What do you do when your Faustian bargain doesn't pan out?
The NFL Draft is about the promise of the future, whether it be that of a franchise or an individual player. On Draft Day, all things are possible. Any team might find that missing piece they need to make it to the Super Bowl, and any player might find himself set for life financially, with the opportunity to make a living on living out his life-long fantasy.
Yet often forgotten amidst the delirious joy of realized hopes for the few is the vast majority of NCAA football players who won't be making a living playing the game at the highest level. Among all the stories like "no one ever thought I'd make it" and "never in my wildest dreams did I think I'd end up here," few consider the fate of those borderline players, who by draft's end are faced with the reality of a life quite different from what they had hoped. What's next for those beyond Mr. Irrelevant?
What lies ahead for three young men, players you've heard of, now facing an uncertain future?
Jason White may still land on his feet. The Heisman-winning quarterback who twice led the Oklahoma Sooners to the national championship game slipped all the way through the draft due to concerns about frequent injuries and arm strength, but managed to convince the Chiefs to give him a shot in rookie camp. Dick Vermeil was uninterested at the end of the three-day camp, but the Tennessee Titans picked up right where he left off, reportedly signing a two-year deal with the team for a chance to compete for their third quarterback spot at mini-camp beginning May 17.
Taylor Stubblefield still thinks he has a shot as well. Despite catching more balls than anyone in NCAA history, no NFL team was willing to spend a draft choice on the ex-Purdue wide receiver. While Stubblefield hoped to go as high as the fourth round, he will now content himself with trying to ease doubts about his size and speed at free agent camp for the Carolina Panthers.
Timmy Chang's quest to become the first Asian-American quarterback in the NFL isn't quite finished yet, either. During his career at the University of Hawaii, Chang broke Ty Detmer's NCAA record for passing yardage, but was seen as a system QB rather than someone who succeeded on his own merits. He will compete for a spot on the practice squad for the Arizona Cardinals, and may well make it on a team with a dearth of talent at the position.
The question, of course, is what happens if he doesn't? Sure, there are always a few undrafted free agents who stick around and make a career for themselves in the league or bounce around in NFL Europe, Canadian football, and the Arena League, but the bulk of them are never heard from again. Why, after what must have been one of the most painful experiences of their lives at the Draft, do these three refuse to consider that they're likely to be among them?

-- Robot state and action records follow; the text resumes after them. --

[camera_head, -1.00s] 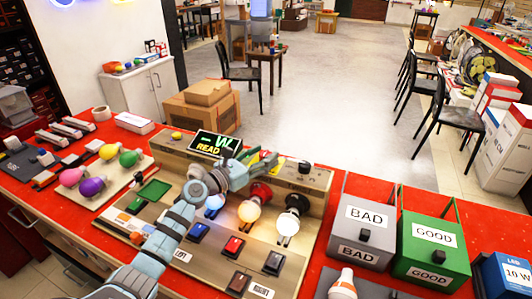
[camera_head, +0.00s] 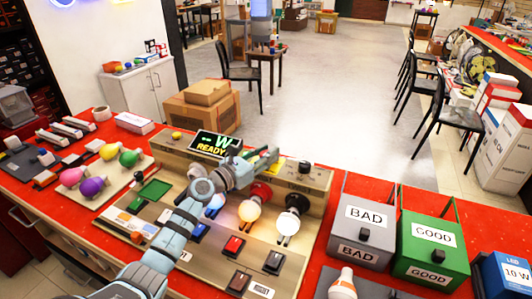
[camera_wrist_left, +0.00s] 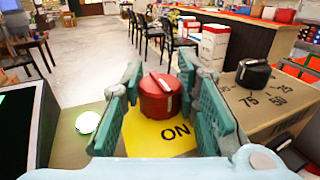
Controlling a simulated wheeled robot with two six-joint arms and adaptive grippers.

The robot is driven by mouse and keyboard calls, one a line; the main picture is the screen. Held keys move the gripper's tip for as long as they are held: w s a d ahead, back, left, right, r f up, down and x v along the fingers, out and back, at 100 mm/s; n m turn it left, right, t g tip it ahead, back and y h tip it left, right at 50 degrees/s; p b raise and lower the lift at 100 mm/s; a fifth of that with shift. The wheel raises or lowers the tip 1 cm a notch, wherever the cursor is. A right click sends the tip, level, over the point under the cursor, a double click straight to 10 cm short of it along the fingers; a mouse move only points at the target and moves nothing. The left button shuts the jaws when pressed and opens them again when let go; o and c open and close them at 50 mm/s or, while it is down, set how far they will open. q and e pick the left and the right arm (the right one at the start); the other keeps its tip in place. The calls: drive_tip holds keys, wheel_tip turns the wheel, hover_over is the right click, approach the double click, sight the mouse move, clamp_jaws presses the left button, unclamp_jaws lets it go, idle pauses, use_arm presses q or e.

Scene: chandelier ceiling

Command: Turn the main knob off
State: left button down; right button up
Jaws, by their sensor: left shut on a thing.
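The red main knob (camera_wrist_left: 160,96) sits on a yellow plate (camera_wrist_left: 150,136) marked ON in the left wrist view. A raised ridge crosses its top. My left gripper (camera_wrist_left: 161,72) has one teal finger on each side of the knob and is shut on it. In the head view my left gripper (camera_head: 268,161) is at the back panel of the test board, right of the lit display (camera_head: 214,144), which reads W and READY. My right gripper is not in view.
A black dial (camera_wrist_left: 254,73) with numbers stands right of the red knob. A lit bulb (camera_head: 249,211) and another white bulb (camera_head: 287,222) stand in front of the panel. Grey BAD (camera_head: 378,252) and green GOOD (camera_head: 412,264) boxes stand to the right on the red bench.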

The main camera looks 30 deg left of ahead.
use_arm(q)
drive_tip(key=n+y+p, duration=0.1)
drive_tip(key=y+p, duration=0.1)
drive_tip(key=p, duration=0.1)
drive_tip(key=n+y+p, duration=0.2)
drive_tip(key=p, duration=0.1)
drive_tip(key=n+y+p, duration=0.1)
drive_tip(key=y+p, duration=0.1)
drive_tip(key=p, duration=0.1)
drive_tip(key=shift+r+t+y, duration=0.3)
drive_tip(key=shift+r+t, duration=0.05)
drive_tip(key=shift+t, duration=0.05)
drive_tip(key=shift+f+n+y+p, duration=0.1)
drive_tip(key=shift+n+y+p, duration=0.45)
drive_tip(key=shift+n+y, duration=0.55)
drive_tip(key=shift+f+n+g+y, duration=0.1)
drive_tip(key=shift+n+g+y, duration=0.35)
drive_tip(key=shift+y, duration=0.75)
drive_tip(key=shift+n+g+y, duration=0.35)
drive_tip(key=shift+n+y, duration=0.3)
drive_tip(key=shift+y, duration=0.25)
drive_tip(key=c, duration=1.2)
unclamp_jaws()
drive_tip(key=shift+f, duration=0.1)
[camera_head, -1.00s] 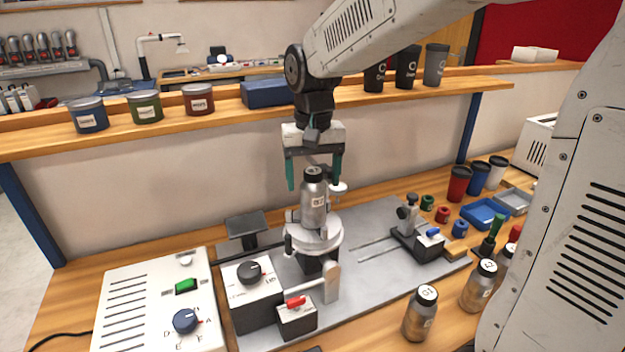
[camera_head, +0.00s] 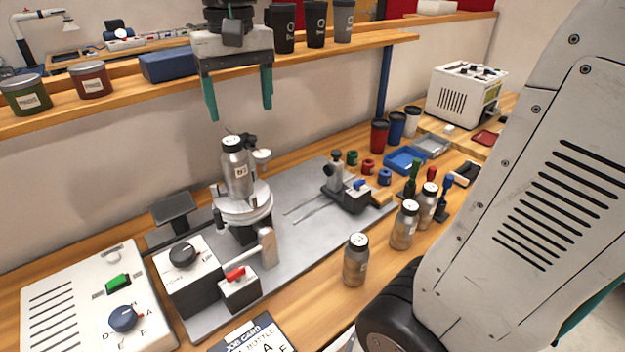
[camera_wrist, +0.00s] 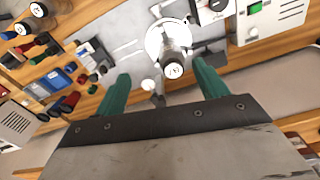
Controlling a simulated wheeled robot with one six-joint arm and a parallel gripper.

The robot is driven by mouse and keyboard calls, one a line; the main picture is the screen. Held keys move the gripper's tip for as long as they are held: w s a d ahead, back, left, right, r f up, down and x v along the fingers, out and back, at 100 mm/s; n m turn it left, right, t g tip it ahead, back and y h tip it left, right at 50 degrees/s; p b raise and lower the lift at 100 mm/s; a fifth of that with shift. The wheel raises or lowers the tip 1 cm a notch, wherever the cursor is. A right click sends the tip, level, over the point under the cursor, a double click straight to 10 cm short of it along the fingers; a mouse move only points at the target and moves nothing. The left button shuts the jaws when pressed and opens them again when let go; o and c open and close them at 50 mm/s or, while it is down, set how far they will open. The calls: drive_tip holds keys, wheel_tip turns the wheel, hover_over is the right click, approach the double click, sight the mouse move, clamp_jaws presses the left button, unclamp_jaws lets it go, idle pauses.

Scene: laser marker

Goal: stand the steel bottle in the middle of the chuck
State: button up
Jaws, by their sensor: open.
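A steel bottle (camera_head: 237,168) with a black cap ring and a white label stands upright on the round plate of the chuck (camera_head: 243,207). It also shows from above in the wrist view (camera_wrist: 173,62), with the chuck disc (camera_wrist: 160,38) under it. My gripper (camera_head: 240,108) is open and empty, above the bottle and apart from it. In the wrist view its two green fingers (camera_wrist: 160,88) stand either side of the bottle's line, with the bottle beyond the tips. Whether the bottle is exactly central on the chuck I cannot tell.
Several similar bottles (camera_head: 356,260) stand on the bench at the front right. A control box (camera_head: 95,300) is at the left. A wooden shelf (camera_head: 130,103) with tins and cups runs behind my gripper. A slide clamp (camera_head: 347,190) stands right of the chuck.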

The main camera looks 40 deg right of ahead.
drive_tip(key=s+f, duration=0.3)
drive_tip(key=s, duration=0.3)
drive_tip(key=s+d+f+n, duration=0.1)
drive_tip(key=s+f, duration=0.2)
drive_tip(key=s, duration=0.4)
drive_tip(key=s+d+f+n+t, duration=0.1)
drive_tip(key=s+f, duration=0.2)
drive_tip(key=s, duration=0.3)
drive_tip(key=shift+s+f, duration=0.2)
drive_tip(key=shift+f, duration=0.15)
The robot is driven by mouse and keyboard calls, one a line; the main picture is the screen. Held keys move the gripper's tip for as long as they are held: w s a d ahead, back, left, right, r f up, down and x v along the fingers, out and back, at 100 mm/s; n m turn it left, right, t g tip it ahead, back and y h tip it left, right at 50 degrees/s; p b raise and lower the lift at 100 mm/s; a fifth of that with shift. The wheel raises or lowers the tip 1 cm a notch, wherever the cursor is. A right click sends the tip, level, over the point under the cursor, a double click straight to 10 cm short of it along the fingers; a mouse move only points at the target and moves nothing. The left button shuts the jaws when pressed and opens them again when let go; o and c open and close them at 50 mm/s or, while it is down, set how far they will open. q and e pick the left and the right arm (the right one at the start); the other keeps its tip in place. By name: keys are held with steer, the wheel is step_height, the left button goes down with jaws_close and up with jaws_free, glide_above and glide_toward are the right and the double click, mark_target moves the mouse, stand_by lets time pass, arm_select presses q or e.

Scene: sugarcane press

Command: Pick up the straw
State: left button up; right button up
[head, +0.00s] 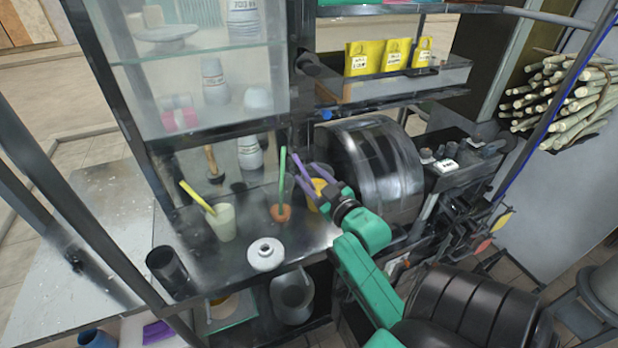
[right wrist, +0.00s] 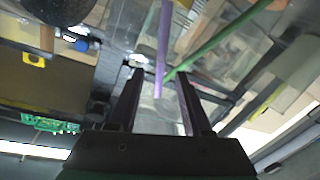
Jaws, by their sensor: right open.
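A purple straw (head: 301,172) and a green straw (head: 283,172) stand close together on the counter of the press stall. The green one rises from a small orange-brown holder (head: 280,213). My right gripper (head: 322,187) is beside the purple straw, coming from the right. In the right wrist view the purple straw (right wrist: 163,45) reaches between the open fingers (right wrist: 158,82), and the green straw (right wrist: 222,42) slants just to the right. I cannot tell whether a finger touches either straw. A yellow straw (head: 196,196) leans in a glass (head: 222,222) further left. My left gripper is out of view.
A large metal drum (head: 370,160) is right behind my right gripper. A glass cabinet (head: 190,80) stands above the back left. Sugarcane stalks (head: 565,100) are at upper right.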

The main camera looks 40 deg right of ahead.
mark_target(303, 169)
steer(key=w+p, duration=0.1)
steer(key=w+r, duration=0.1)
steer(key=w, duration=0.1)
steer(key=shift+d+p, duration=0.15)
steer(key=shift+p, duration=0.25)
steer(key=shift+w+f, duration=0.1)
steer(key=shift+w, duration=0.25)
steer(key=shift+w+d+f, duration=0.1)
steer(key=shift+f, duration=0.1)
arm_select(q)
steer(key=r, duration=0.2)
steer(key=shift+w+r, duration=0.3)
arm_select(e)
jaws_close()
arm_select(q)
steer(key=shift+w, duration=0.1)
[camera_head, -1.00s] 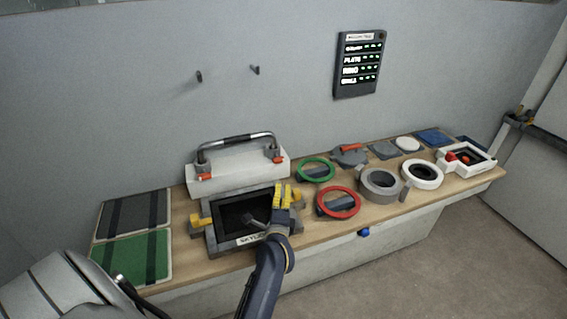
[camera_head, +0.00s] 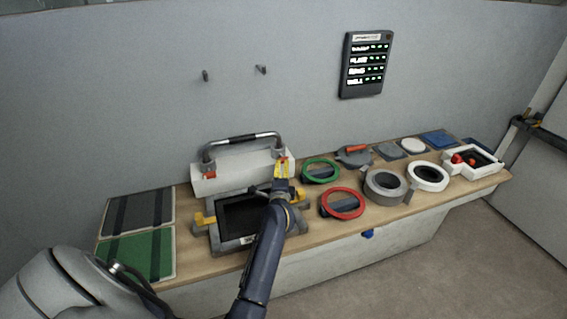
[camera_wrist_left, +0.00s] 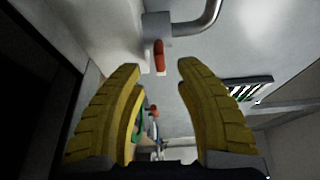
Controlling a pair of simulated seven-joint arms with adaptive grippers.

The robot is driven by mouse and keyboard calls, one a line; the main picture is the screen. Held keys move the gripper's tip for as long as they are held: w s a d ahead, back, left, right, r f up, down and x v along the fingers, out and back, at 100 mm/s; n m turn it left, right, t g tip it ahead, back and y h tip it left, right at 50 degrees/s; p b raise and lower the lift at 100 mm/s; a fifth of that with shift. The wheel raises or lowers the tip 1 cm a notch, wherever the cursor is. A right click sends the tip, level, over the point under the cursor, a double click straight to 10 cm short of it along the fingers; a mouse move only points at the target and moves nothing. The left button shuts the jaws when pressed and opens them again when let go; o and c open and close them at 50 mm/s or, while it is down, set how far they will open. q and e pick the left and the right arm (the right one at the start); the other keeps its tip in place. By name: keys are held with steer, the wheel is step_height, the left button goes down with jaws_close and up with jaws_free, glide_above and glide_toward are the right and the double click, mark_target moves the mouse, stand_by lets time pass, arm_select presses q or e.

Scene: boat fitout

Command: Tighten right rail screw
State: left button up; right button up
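The metal rail (camera_head: 243,139) stands on a white block (camera_head: 232,180) at the back of the bench. A red screw lever (camera_head: 210,174) sits at its left foot. The right rail screw, a red lever (camera_wrist_left: 159,55), hangs below the right rail foot (camera_wrist_left: 157,25) in the left wrist view. My left gripper (camera_head: 282,166) is at the right rail foot in the head view and partly covers that screw. In the wrist view its yellow fingers (camera_wrist_left: 158,72) are spread, with the red lever beyond and between the tips, apparently not gripped. My right gripper is out of view.
A dark framed hatch (camera_head: 240,216) with yellow clamps lies in front of the block. Green and red rings (camera_head: 342,204) lie to the right, with grey and white rings beyond. Green and dark panels (camera_head: 140,254) lie left. A lit status board (camera_head: 364,65) hangs on the wall.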

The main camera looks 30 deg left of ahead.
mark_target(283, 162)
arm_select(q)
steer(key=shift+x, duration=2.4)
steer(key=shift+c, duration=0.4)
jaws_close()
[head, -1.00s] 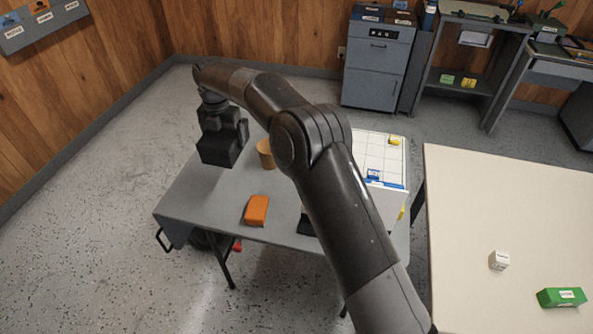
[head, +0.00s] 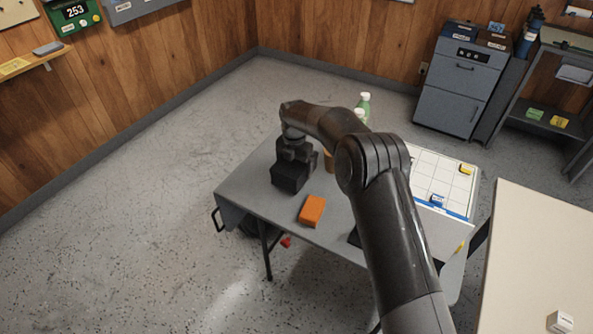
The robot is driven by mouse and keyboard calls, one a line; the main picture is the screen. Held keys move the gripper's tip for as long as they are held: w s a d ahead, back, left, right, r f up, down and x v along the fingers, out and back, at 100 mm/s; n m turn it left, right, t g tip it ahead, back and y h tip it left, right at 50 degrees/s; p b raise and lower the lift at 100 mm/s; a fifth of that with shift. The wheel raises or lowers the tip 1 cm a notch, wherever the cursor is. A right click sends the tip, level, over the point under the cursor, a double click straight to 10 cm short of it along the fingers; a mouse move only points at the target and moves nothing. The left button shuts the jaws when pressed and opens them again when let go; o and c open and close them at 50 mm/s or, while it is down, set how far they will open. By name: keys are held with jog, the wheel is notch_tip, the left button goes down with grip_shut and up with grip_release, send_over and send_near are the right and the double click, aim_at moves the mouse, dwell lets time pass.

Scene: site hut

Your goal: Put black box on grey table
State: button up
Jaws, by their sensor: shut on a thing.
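The black box (head: 289,179) is held in my gripper (head: 295,158) over the left part of the grey table (head: 249,188). My gripper points down and is shut on the box. The box looks level and very close to the tabletop. I cannot tell whether its underside touches. My arm crosses in front of the table's middle and right part and hides some of the top.
An orange block (head: 312,210) lies just right of the box. A tan cylinder (head: 328,166) and a green bottle (head: 364,104) stand behind, partly hidden. A gridded white board (head: 452,178) lies at right. A cream table (head: 530,245) is further right.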

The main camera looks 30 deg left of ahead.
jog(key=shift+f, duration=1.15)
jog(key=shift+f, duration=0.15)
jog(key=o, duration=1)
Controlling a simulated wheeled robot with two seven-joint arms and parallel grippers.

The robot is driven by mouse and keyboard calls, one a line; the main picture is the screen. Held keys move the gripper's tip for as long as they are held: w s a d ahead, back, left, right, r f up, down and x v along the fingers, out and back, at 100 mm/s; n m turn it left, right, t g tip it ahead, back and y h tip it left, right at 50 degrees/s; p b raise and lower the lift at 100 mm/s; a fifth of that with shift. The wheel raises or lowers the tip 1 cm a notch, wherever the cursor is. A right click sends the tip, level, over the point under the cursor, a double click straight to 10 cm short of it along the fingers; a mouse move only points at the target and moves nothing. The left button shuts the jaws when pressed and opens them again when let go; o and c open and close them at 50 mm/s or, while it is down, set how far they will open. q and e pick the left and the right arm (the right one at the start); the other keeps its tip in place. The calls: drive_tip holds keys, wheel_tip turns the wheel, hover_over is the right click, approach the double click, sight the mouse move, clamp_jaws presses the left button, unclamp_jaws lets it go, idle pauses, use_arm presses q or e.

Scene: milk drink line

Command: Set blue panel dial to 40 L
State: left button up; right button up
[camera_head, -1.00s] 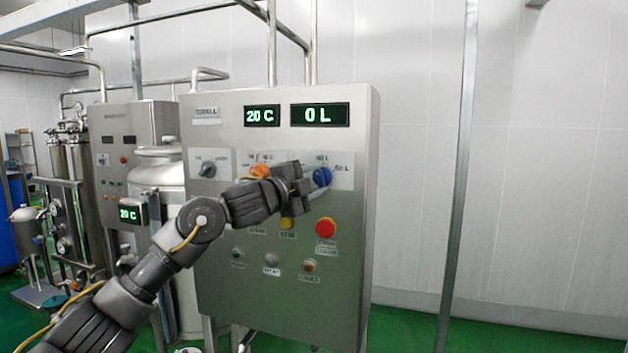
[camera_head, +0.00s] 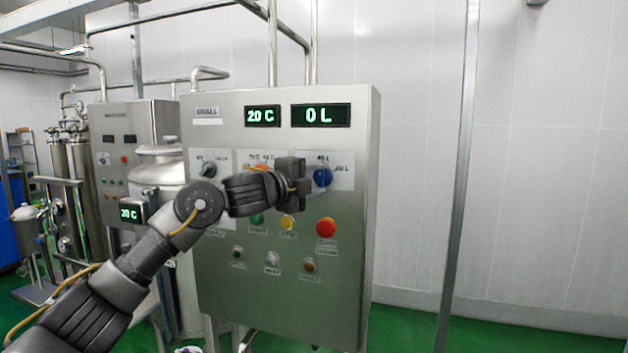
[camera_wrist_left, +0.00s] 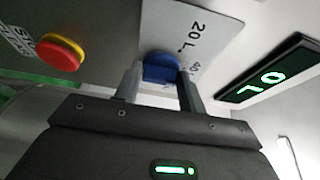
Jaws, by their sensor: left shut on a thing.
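The blue dial (camera_head: 322,177) sits on a white label plate at the upper right of the steel panel (camera_head: 210,290). Marks such as "40 L" show around it, partly hidden in the head view. My left gripper (camera_head: 303,185) reaches it from the left. In the left wrist view my left gripper (camera_wrist_left: 157,82) has a finger on each side of the blue dial (camera_wrist_left: 160,68) and is shut on it. "20 L" and "40" labels are legible there. The litre display (camera_head: 320,115) reads 0 L. My right gripper is not in view.
The red emergency button (camera_head: 326,228) is just below the dial, with a yellow button (camera_head: 288,223) to its left. The orange dial (camera_head: 262,168) is partly behind my gripper. A temperature display (camera_head: 262,116) reads 20 C. Free room lies right of the panel.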

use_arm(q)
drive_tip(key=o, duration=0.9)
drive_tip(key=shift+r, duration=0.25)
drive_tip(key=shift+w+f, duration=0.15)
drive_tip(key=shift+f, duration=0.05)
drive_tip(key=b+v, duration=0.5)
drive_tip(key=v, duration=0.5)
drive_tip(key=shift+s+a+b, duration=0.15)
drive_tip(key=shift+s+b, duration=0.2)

For a star player at a major college, a life outside the game is something they've never truly thought about. Frankly, given the passion for the game necessary to make it such a central part of your life, it's probably a little too terrible to contemplate. Certainly, the confidence one needs to play Heisman-level football would lead one to be dismissive of the possibility of needing another option. Nor would years of being the Big Man on Campus, being feted and fawned on by T.A.s and coeds alike, and being the subject of national attention for your accomplishments be great preparation for a less glamorous life.
Beyond this, the general academic standards that a Division I-A football player is held to are not conducive to the job market. For all the complaints about athletes getting free rides, they tend to receive the education they pay for. Before Kansas City came calling, Jason White's best offer was a job as a pitchman for life insurance. Steady work, but a crushing blow after six years of screaming fans and national attention.
In their time, all three of these players, and countless others like them across Division I-A, played the game with dignity and class, bringing in the fans and filling the coffers at their schools. There's no denying they reaped benefits from their days as college football players, but few would argue that they got the better end of the deal. The school and the NCAA earned money and news coverage. The players got high-quality training and a shot at the big time. Unfortunately, if that shot doesn't come through, the players are far from adequately prepared for the future.
It is difficult to imagine what these three young men must have been going through over the past few weeks. They were so close to the good life, big money, and a career that would make every sacrifice worth it. Now, after college experiences that prepared them only for the pros, they have been unceremoniously dumped into the world. From here on, they are on their own way, perhaps with just enough of an opportunity left to prevent them from making a clean break. There's not a lot left to do after your dreams die on Draft Day.
Jason White, Taylor Stubblefield, and Timmy Chang: Wish them luck. They're going to need it.